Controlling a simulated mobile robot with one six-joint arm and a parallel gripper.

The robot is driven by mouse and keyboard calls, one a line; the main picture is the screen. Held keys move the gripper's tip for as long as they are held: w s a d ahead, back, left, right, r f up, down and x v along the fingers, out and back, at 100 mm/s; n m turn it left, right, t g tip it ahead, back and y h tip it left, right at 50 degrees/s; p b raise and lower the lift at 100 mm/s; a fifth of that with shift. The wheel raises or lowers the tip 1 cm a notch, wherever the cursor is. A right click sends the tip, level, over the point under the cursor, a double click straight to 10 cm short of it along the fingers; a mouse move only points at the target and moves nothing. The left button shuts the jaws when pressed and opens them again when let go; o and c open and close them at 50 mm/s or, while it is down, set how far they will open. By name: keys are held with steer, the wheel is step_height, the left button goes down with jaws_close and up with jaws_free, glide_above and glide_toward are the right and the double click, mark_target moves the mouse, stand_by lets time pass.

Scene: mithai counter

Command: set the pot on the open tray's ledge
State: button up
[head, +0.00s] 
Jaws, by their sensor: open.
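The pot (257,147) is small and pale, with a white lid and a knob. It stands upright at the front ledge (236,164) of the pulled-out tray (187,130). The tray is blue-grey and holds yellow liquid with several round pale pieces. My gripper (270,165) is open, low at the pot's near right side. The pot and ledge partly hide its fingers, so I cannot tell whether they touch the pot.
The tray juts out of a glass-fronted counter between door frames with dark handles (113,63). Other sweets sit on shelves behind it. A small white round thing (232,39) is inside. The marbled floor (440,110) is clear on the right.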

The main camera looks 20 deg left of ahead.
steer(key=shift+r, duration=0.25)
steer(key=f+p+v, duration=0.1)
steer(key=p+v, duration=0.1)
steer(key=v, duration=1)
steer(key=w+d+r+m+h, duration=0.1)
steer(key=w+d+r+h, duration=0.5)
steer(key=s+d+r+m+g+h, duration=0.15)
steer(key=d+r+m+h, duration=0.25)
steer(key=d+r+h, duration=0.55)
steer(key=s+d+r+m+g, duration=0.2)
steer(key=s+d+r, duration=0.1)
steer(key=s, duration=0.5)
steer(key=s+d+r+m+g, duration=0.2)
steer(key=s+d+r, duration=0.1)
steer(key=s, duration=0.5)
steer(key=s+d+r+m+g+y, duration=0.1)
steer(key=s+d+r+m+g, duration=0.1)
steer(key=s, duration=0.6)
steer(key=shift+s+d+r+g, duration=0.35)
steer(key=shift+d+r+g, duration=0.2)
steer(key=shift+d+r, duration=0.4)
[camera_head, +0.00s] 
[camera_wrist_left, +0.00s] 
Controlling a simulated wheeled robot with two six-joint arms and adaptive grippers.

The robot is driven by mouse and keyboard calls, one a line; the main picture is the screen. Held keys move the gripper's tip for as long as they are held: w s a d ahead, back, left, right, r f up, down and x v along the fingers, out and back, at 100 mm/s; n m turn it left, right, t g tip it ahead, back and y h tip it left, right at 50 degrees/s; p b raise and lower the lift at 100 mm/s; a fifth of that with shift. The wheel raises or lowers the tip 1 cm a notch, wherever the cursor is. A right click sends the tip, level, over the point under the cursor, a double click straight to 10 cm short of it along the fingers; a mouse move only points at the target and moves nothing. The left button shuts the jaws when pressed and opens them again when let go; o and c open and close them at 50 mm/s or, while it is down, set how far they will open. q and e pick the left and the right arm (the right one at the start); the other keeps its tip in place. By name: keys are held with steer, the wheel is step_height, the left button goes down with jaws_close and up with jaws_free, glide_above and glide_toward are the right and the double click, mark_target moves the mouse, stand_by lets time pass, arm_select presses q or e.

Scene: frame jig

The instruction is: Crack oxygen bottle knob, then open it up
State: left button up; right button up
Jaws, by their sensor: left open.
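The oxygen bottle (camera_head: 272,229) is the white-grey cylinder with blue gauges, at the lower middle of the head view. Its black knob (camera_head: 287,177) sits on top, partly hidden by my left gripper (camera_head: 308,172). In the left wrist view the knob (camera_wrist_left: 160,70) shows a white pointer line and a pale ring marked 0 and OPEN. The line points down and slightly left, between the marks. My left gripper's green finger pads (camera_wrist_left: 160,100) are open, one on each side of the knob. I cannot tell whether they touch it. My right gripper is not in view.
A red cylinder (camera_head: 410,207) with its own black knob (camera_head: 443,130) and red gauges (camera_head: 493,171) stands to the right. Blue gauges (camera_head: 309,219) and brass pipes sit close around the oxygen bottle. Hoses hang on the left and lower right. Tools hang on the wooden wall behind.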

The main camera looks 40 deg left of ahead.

Prompt
Only the number is wanted: how many lines of these entries contain the string "Controlling"?

Output of the task
2